Global minimum tax and its considerations for Costa Rica

Felipe Guevara

Felipe Guevara

The global minimum tax arises from the OECD initiative known as “Pillar 2”, whose purpose is to establish a minimum global taxation level of 15% for large multinationals in all countries where they are present, as well as from the Multilateral Convention (MLC) signed between 140 member and non-member countries of this organization, intending to collect between 4% and 8% of worldwide income, by way of income tax. The global minimum tax came into force on January 1, 2024, in 36 jurisdictions that had already approved internal regulations for this purpose.

The entry into force of this regulation brings with it a series of vicissitudes and challenges, particularly for countries with emerging economies, as is the case of Costa Rica, given that it will affect companies that are part of multinational or exclusively domestic groups with annual revenues equal to or greater than €750 million in at least two of the four preceding fiscal years and, specifically, companies that are:

    1. Ultimate parents.
    2. Intermediate parent companies.
    3. Subsidiaries of groups exceeding the minimum level of income.

In this regard, according to the OECD itself, in an update of the estimated economic impact of the tax, it is likely that the place where multinationals invest abroad will depend more and more on aspects such as labor and infrastructure training, and not so much on the location that may reduce their total tax bill, given precisely that the global minimum tax will apply even if a tax benefit is obtained in a subsidiary located in another jurisdiction, as would be the case in Costa Rica.

This poses great challenges not only from the perspectives (labor and infrastructure), but also at the level of social charges, given that Costa Rica is the highest in the OECD, which implies a disincentive to formality, and now even more so, for foreign direct investment.

On the other hand, it invites the possibility that the Costa Rican treasury rethinks some tax advantages granted to its investors, since not doing so could imply ceding taxation in favor of those jurisdictions where companies must consolidate and end up paying the global minimum tax for the portion not paid in Costa Rica.

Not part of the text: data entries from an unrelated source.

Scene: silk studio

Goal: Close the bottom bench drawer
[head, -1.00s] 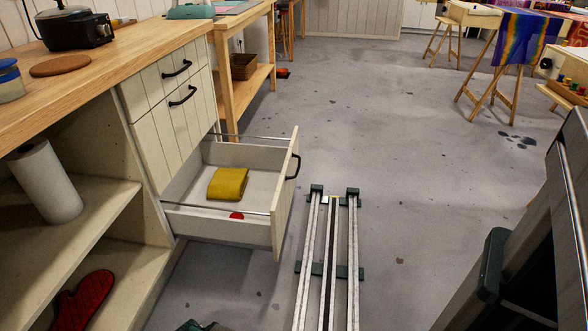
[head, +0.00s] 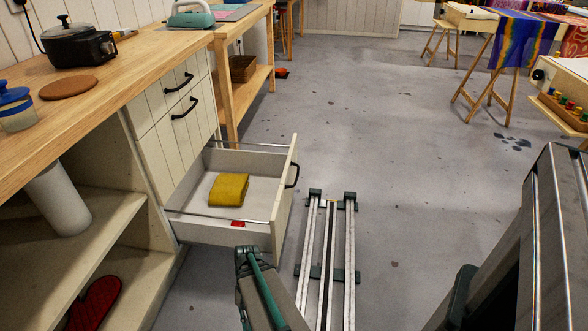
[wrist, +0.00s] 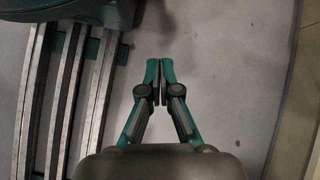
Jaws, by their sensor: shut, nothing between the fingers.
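The bottom bench drawer (head: 222,228) is pulled far out of the bench in the head view. Its white front panel carries a black handle (head: 293,175). A folded yellow cloth (head: 229,189) and a small red item (head: 238,223) lie inside it. My gripper (wrist: 160,62) shows in the wrist view with its fingertips together, empty, above grey floor. In the head view only part of my arm shows, low in the picture in front of the drawer; the gripper is not clearly seen there. The wrist view does not clearly show the drawer.
Two upper drawers (head: 176,78) are shut. Floor rails (head: 327,255) run to the right of the open drawer. Open shelves (head: 110,215) hold a white roll (head: 60,200) and a red mitt (head: 93,303). A pot (head: 75,45) stands on the bench top. The floor beyond the rails is clear.

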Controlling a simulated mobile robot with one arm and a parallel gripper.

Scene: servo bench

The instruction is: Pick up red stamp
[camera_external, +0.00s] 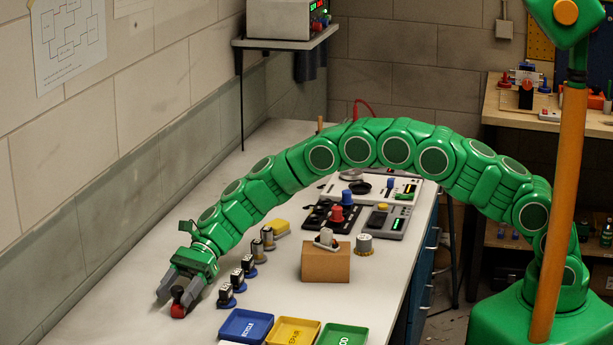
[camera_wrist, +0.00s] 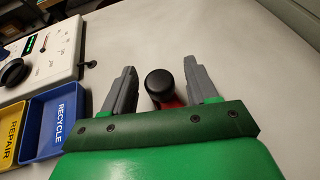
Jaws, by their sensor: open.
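The red stamp (camera_external: 178,310) stands on the bench near its left end, with a dark round knob on top. In the wrist view the stamp (camera_wrist: 162,86) shows its black knob, with a little red below it. My gripper (camera_external: 174,297) is low over the bench at the stamp. Its two grey fingers are spread, one on each side of the stamp, and in the wrist view my gripper (camera_wrist: 161,85) shows gaps between the stamp and both fingers. The green gripper body hides the stamp's lower part in the wrist view.
Several dark stamps (camera_external: 237,280) stand in a row right of my gripper. Blue (camera_external: 245,326), yellow (camera_external: 292,331) and green (camera_external: 342,336) trays lie at the front. A cardboard block (camera_external: 326,262) and control panels stand farther back. A wall runs along the left.

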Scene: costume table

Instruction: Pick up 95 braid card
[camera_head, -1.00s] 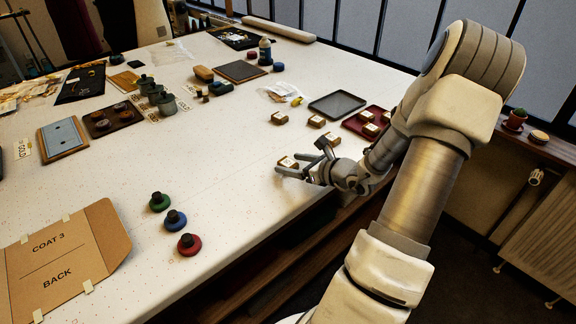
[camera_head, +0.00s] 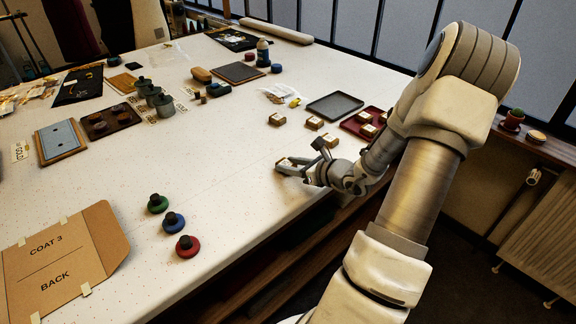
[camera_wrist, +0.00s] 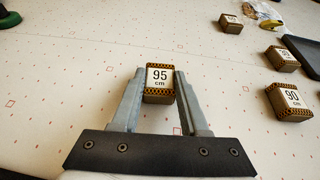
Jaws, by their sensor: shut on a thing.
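The 95 braid card (camera_wrist: 159,78) is a small brown block with patterned braid and a white label reading "95 cm". In the wrist view it sits between the tips of my gripper (camera_wrist: 160,92), which is shut on it. In the head view the card (camera_head: 284,162) is at my gripper (camera_head: 298,168), near the table's right edge. It appears to be on or just above the white table top; I cannot tell which. The fingers hide part of its sides.
A similar card reading "90" (camera_wrist: 291,100) lies to the right, with other cards (camera_wrist: 282,58) farther off. A dark tray (camera_head: 336,104) and a red tray (camera_head: 350,124) holding cards stand beyond. The table (camera_head: 235,190) left of my gripper is clear.

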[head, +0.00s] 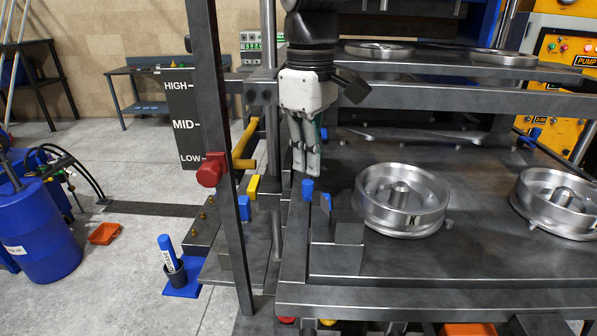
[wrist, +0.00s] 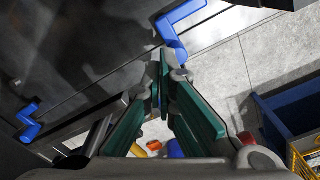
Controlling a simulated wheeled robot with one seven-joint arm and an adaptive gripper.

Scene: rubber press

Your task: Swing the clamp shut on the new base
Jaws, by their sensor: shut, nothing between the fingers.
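A round metal base (head: 402,222) with a central hub lies on the lower press plate, right of my gripper. A blue clamp handle (head: 307,189) stands at the plate's left edge, just below my fingertips. My gripper (head: 307,172) points down with its fingers together and nothing held. In the wrist view, a bent blue clamp (wrist: 176,35) lies just beyond my closed green-padded fingers (wrist: 165,72). Its lower end is close to the fingertips; whether they touch is unclear. Another blue clamp (wrist: 28,122) shows at the left. I cannot tell whether the clamp bears on the base.
A second metal base (head: 560,202) lies at the plate's right. An upper shelf (head: 440,68) with two rings is behind my gripper. A dark upright post (head: 228,170) with a red knob (head: 211,170) stands left. Open floor (head: 125,255) lies further left.

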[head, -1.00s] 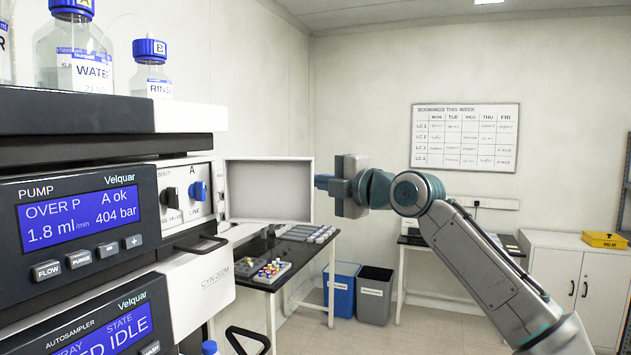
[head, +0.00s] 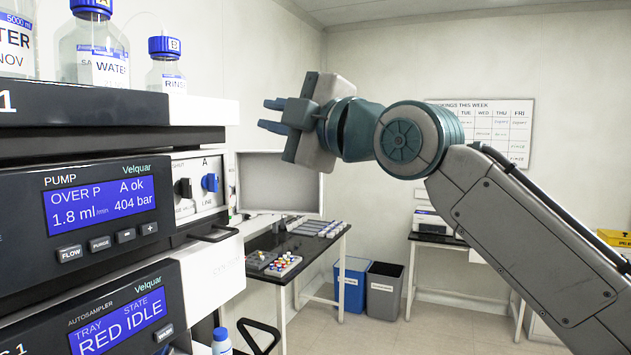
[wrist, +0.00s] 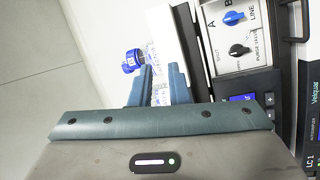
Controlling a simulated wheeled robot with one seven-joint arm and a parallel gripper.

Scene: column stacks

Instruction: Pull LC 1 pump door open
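The LC 1 pump unit (head: 30,235) is at the left of the head view, with a lit display (head: 101,203) reading 1.8 ml/min and 404 bar. Right of its display is a pale valve panel with a black knob (head: 183,187) and a blue knob (head: 210,182). A black handle (head: 212,235) sits below this panel. I cannot tell which part is the door. The wrist view shows the valve panel (wrist: 228,35) sideways at upper right. My gripper (head: 268,115) is open and empty, its blue fingers (wrist: 161,78) apart, in the air right of and above the pump, touching nothing visible.
Bottles with blue caps (head: 165,48) stand on top of the stack. The autosampler (head: 120,315) is below the pump. A dark bench (head: 285,245) with vials, a grey screen (head: 280,183) and two bins (head: 350,283) stand behind. Floor right of the bins is clear.

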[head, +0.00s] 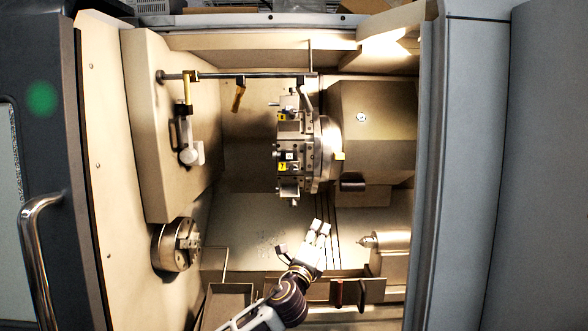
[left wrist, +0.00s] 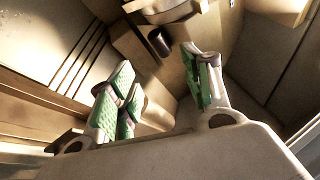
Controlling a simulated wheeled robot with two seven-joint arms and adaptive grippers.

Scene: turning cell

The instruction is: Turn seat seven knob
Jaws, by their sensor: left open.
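The tool turret (head: 320,150) stands at the centre right of the machine's interior in the head view. A yellow label reading 7 (head: 282,167) marks seat seven on its left face. Small dark and metal fittings sit around that label; I cannot tell which is the knob. My left gripper (head: 321,228) is below the turret, apart from it, fingers pointing up. In the left wrist view its green-padded fingers (left wrist: 165,88) are spread with nothing between them. A black cylinder (left wrist: 160,42) shows beyond them; seat seven's label is not visible there. My right gripper is not in view.
A chuck (head: 176,245) is at the lower left, and a tailstock (head: 388,247) at the lower right. A horizontal bar (head: 245,75) with yellow-marked arms crosses above. The door frame (head: 428,170) bounds the right. Free space lies left of the turret.

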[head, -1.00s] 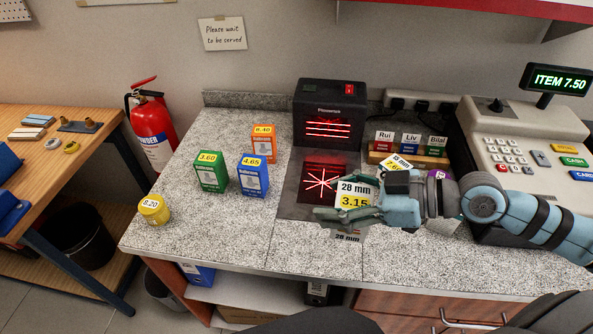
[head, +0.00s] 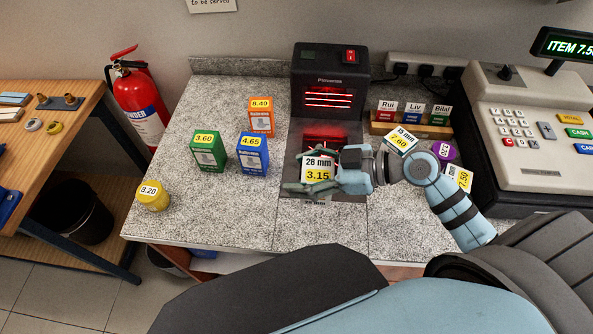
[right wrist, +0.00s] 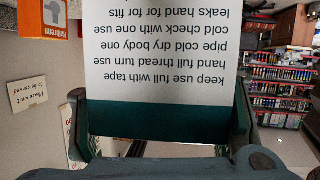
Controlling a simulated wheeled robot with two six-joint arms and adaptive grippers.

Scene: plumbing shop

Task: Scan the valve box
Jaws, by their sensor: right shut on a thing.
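My right gripper (head: 312,187) is shut on a box with a white and yellow label reading 28 mm, 3.15 (head: 318,169). The box is in front of the upright part of the dark scanner (head: 330,70), over its lit red plate (head: 322,134), and covers part of that plate. Whether it touches the plate I cannot tell. In the right wrist view the held box (right wrist: 160,60) shows a white panel of upside-down text above a dark green band between the fingers. My left gripper is out of view.
Orange (head: 261,120), green (head: 208,152) and blue (head: 252,155) boxes and a yellow round item (head: 153,196) stand to the left on the counter (head: 225,205). A 15 mm box (head: 401,139), a purple item (head: 446,150) and a 7.50 box (head: 459,177) are near my right arm, beside the till (head: 530,130).

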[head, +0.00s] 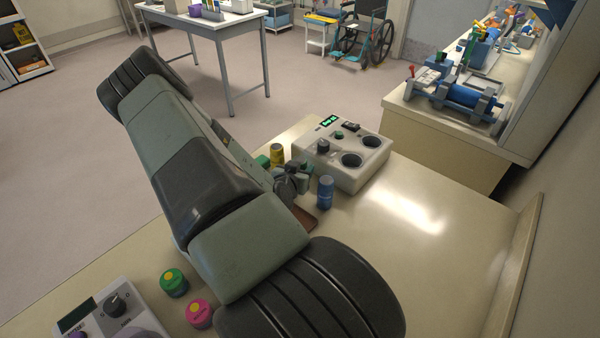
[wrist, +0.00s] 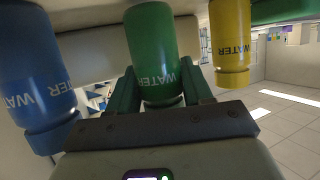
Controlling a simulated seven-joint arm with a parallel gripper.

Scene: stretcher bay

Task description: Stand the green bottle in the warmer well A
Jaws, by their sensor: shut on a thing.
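The green bottle (wrist: 152,55) stands between the two fingers of my gripper (wrist: 160,95) in the wrist view, and the fingers are shut on it. It runs roughly parallel to the blue and yellow bottles beside it. In the head view my gripper (head: 293,180) largely hides it, so I cannot tell whether it touches the surface below. The warmer (head: 325,160) is a pale box behind my gripper, with a green display, a knob and two dark round wells, the nearer (head: 352,160) and the farther (head: 373,141). Both look empty. I cannot read which is A.
A blue bottle (head: 325,193) stands right of my gripper, close to the warmer. A yellow bottle (head: 277,155) stands left of it. Green-topped (head: 173,282) and pink-topped (head: 199,313) containers and a device with a knob (head: 110,312) sit at front left. The bench's right side is clear.

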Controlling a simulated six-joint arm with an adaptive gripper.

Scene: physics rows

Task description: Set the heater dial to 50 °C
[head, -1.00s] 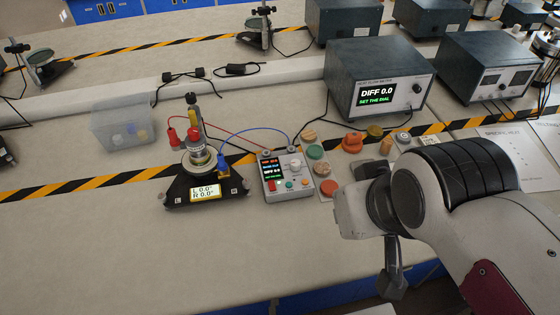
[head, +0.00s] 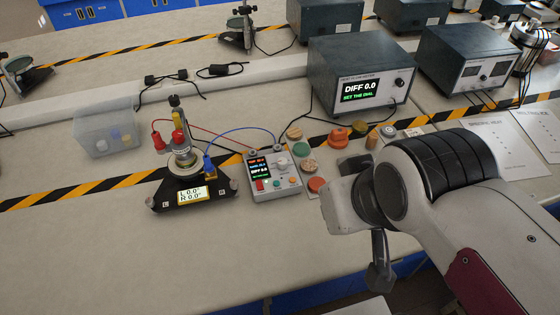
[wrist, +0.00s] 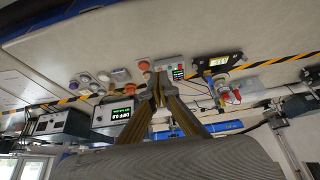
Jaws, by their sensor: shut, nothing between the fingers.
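The heater control box (head: 272,178) is a small grey unit in the middle of the bench in the head view, with a dark display showing coloured lines too small to read surely. Its pale round dial (head: 281,164) sits at the upper right of its face. A red switch and small buttons lie below. The box also shows in the wrist view (wrist: 178,76), partly hidden by my fingers. My gripper (wrist: 152,72) is shut and empty in the wrist view, its tips apparently short of the box. In the head view my arm is to the right of the box.
A meter (head: 362,80) reading "DIFF 0.0, SET THE DIAL" stands behind. A black-based apparatus (head: 160,198) with wires stands left of the box. Several coloured discs and knobs, including a red one (head: 317,186), lie between box and arm. The front bench is clear.

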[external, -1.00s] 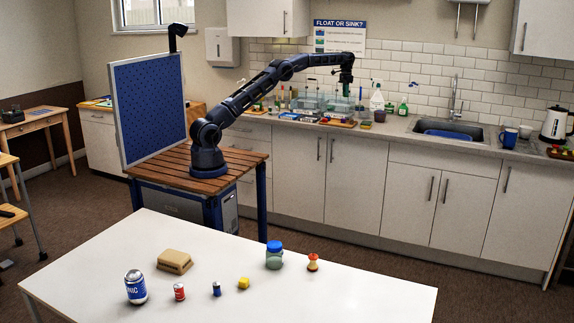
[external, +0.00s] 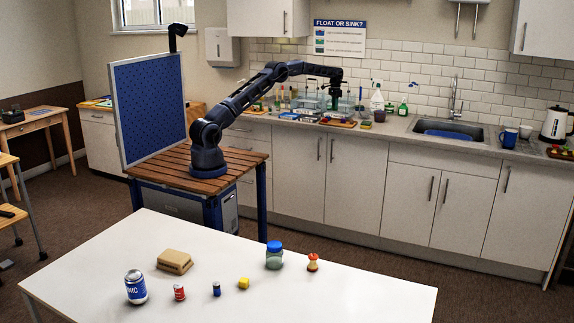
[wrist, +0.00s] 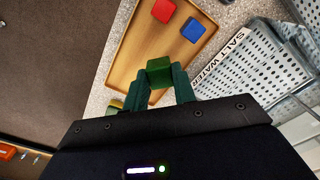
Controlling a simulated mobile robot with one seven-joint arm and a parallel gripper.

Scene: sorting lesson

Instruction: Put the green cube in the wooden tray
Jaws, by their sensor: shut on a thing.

However, neither can it neglect an investment attraction model that has proven to be successful and generates well-paid employment.

Therefore, although it is still early to know the effects and the way to go, it is not too late to start the discussion on the necessary reforms to introduce the Costa Rican regulatory framework, especially at the level of social charges.  If you need more tax advice on this subject, please do not hesitate to contact us at: contact@consortiumelegal.com.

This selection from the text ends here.